2015 Predictions: Transportation and Logistics
December 15, 2014
The world is on the move. Gone are the days when a majority of humankind could walk to their jobs or lived in the vicinity of where they were born and raised without ever traveling or moving elsewhere. In today’s bustling world, getting people and goods efficiently from one place to another is a concern at every level: private, commercial, and governmental. And, of course, you can’t discuss transportation without mentioning the 600-pound gorilla in the room — transportation’s impact on the environment. Transportation issues, and the environmental concerns they raise, touch on two topics I frequently cover in this blog: the supply chain and smart cities. As a result, looking into what subject matter experts are predicting about the future of transportation and logistics is a natural addition to this series on predictions about the upcoming year.
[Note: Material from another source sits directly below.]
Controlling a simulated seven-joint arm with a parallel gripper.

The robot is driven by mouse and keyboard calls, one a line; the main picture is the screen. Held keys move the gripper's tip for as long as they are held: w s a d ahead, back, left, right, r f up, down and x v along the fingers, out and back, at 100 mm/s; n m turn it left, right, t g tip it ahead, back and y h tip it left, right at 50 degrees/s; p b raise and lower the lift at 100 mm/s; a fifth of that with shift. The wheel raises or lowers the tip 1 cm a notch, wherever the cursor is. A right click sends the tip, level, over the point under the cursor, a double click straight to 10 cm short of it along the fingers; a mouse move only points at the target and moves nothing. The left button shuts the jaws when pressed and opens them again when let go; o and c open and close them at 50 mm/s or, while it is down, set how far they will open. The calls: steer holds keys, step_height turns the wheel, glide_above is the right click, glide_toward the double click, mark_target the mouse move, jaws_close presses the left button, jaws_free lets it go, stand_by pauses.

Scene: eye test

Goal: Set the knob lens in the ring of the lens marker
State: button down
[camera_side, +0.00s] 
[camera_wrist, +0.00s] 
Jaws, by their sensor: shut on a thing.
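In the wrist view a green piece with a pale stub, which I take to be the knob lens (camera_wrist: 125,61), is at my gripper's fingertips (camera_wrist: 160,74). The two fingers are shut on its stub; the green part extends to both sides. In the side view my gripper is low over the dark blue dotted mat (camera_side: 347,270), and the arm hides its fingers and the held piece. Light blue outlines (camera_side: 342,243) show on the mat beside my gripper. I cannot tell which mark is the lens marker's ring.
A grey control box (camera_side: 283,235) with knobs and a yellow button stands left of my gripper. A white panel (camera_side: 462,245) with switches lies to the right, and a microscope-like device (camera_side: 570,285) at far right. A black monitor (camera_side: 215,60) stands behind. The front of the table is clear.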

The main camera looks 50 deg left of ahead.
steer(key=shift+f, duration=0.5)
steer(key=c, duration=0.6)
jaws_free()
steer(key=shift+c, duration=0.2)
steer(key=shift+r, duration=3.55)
Gavin van Marle (@LoadstarGav) raises a very interesting question about how other technologies could affect the global supply chain (which, of course, would affect logistics platforms as well). “The rise of 3D printing,” he writes, “has led some observers to question whether a rise in additive manufacturing could lead to: the demise of global supply chains that have formed such a large part of world trade.” If that question was not enough to ponder, he wonders how “the development of drones and driverless cars; and the possible deployment of high-speed magnetic levitation (maglev) trains” could also affect supply chains. [“Maglev trains, driverless trucks, delivery drones – the stuff of supply chain dreams,” The Loadstar, 25 November 2014] Let’s briefly look at how developments in each of the major transportation arenas (i.e., rail, sea, land, and air) could change transportation as we now know it.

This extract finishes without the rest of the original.